22CA1892 Peo v Chalchi-Sevilla 07-03-2024
COLORADO COURT OF APPEALS
Court of Appeals No. 22CA1892
El Paso County District Court No. 10CR1604
Honorable Robin Chittum, Judge
The People of the State of Colorado,
Plaintiff-Appellee,
v.
Ricardo Chalchi-Sevilla,
Defendant-Appellant.
ORDER AFFIRMED
Division IV
Opinion by JUDGE NAVARRO
Pawar and Johnson, JJ., concur
NOT PUBLISHED PURSUANT TO C.A.R. 35(e)
Announced July 3, 2024
Philip J. Weiser, Attorney General, Brenna A. Brackett, Assistant Attorney
General, Denver, Colorado, for Plaintiff-Appellee
William Holzer, Alternate Defense Counsel, Littleton, Colorado, for Defendant-
Appellant
1
¶ 1 Defendant, Ricardo Chalchi-Sevilla, appeals the district court’s
order denying his postconviction motion alleging that he received
ineffective assistance of counsel at trial.

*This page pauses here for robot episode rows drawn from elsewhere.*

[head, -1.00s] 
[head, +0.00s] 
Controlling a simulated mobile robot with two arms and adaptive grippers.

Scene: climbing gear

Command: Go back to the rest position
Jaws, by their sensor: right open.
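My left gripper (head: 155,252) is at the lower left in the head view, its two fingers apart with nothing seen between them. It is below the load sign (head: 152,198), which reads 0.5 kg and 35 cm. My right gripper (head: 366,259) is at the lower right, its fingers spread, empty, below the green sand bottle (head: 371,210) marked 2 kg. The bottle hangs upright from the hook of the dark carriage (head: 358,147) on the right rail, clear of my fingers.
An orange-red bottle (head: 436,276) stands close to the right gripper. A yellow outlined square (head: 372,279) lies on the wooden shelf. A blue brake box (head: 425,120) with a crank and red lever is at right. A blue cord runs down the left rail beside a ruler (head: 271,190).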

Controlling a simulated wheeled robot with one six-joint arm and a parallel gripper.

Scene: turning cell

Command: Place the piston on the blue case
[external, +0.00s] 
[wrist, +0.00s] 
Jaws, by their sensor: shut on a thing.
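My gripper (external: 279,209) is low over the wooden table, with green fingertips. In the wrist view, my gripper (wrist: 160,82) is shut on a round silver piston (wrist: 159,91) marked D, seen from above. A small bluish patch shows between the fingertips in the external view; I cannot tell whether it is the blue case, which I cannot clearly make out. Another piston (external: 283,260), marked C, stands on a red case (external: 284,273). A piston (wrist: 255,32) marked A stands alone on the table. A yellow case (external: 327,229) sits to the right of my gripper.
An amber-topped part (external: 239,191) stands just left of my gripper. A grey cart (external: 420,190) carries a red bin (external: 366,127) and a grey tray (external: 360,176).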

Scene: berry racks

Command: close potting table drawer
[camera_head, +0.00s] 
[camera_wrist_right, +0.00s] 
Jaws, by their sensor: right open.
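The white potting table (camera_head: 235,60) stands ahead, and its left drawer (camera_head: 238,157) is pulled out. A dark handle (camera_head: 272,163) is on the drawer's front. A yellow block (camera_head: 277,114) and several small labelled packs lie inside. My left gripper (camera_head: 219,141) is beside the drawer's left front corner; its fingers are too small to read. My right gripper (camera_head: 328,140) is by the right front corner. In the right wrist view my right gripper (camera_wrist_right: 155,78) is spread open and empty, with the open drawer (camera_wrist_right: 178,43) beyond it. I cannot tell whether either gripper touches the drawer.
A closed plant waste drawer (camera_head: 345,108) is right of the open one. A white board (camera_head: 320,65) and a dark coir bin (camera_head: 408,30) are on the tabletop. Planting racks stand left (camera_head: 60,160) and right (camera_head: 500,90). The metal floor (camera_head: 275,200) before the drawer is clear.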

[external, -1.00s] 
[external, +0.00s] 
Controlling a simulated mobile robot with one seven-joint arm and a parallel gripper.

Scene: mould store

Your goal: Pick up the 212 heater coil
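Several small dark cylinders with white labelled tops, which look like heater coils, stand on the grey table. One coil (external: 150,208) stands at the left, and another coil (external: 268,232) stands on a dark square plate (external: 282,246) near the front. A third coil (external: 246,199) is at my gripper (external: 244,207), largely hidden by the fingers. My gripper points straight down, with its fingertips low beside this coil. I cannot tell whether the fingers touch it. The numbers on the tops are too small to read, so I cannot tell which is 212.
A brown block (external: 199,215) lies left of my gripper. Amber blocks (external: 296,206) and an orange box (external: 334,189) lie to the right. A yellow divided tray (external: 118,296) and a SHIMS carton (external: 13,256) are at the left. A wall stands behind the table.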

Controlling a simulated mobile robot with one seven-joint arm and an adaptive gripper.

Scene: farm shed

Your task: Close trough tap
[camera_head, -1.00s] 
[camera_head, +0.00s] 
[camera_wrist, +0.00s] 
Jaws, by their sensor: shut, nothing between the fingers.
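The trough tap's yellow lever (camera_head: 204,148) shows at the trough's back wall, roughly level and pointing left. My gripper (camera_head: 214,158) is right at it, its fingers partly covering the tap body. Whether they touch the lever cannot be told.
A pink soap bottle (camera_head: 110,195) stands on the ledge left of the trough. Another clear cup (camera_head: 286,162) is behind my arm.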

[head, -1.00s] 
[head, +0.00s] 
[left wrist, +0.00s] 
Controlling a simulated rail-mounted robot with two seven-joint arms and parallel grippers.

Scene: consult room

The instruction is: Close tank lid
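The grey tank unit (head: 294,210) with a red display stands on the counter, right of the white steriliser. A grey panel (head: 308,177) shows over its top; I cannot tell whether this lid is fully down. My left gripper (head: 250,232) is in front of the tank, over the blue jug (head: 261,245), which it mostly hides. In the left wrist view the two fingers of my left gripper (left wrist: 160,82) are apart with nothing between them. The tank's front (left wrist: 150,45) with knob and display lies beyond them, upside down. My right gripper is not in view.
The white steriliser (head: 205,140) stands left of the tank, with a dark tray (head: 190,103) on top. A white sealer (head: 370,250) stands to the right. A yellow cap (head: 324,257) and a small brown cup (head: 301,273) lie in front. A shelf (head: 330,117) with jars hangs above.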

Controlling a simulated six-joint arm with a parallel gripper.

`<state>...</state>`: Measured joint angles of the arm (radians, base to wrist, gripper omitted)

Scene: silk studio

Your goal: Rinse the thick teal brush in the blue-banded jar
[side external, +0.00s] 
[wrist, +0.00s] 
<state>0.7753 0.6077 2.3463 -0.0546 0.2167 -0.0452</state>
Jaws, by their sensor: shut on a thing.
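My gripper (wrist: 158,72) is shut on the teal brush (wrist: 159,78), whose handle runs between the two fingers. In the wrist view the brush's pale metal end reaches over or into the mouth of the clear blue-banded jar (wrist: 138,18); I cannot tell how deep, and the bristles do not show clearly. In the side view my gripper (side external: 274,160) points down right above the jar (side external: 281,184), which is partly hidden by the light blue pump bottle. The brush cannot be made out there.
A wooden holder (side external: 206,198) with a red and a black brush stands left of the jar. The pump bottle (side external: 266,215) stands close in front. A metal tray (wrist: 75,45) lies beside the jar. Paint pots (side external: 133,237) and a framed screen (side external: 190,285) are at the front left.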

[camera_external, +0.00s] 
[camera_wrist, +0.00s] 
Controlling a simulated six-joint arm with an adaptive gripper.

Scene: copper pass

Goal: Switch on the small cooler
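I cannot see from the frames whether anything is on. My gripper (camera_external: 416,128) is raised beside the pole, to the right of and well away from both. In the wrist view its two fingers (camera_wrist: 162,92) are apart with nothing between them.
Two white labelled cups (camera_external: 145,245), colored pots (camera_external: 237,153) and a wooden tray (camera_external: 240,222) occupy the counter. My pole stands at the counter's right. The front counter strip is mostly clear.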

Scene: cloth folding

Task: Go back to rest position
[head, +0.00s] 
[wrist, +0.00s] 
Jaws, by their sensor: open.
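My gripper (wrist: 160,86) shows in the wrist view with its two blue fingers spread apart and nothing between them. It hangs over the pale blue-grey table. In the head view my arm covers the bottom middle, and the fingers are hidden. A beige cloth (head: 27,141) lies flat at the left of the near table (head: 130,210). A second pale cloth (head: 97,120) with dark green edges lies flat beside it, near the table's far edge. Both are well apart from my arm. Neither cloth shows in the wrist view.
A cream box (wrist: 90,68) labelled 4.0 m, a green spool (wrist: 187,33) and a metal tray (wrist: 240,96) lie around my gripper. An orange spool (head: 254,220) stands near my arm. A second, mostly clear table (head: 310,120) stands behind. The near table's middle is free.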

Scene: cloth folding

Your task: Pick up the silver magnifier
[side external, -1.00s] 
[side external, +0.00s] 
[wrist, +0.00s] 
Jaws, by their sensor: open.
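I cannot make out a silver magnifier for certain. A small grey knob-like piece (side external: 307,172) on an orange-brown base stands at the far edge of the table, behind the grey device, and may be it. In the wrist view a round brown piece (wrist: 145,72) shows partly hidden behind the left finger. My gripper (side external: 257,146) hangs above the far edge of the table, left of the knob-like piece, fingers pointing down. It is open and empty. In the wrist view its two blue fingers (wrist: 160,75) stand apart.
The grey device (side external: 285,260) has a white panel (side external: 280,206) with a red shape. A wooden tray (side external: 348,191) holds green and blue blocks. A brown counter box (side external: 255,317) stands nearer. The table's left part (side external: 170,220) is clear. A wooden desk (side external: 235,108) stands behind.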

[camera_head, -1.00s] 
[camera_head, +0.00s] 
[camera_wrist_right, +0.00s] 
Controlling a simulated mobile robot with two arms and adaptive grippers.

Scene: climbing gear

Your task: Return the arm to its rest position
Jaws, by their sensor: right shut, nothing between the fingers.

We affirm.
I. Factual and Procedural History
¶ 2 In April 2010, Esteban Garcia, his two granddaughters, and
an employee were closing Garcia’s restaurant for the night when
Bertha Melo knocked on the door. Garcia informed Melo that the
restaurant was closed, but he eventually allowed her inside when
she said she only needed to purchase a calling card (which the
restaurant also sold). Melo purchased the calling card and left the
store, returning to a pickup truck where Chalchi-Sevilla waited.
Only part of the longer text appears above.